▶ **Aim of the task**
Determine how many lines in the entries below include "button". The reply should be that number and nothing else.
......
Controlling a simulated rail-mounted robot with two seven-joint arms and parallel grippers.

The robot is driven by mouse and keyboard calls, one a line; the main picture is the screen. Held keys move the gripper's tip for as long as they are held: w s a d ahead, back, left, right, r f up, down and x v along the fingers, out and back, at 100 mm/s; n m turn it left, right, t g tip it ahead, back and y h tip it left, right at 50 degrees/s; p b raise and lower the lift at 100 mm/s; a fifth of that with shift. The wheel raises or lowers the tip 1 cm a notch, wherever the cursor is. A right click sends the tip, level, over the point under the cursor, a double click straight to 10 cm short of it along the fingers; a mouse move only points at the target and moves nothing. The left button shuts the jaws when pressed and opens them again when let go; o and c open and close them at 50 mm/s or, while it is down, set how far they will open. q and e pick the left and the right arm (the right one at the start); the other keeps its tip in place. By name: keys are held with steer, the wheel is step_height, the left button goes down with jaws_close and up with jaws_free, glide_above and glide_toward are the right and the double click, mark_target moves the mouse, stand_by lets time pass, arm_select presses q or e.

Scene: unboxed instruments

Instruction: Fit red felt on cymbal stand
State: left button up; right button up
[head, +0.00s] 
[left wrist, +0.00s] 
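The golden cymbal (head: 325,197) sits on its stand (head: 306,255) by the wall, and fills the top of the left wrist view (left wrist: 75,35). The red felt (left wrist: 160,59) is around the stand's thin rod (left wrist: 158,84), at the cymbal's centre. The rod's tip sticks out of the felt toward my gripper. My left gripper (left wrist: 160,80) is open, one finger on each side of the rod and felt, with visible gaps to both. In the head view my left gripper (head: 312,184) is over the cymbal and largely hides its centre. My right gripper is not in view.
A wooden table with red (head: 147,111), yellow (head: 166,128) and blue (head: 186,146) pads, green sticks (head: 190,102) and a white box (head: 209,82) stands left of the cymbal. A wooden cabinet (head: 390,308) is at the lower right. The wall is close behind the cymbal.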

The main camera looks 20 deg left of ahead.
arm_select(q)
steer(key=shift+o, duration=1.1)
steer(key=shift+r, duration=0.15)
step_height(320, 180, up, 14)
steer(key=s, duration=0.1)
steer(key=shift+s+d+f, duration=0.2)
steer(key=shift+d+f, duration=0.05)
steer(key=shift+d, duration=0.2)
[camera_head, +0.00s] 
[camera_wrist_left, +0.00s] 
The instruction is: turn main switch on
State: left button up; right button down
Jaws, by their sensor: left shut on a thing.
......
▶ **Output**
3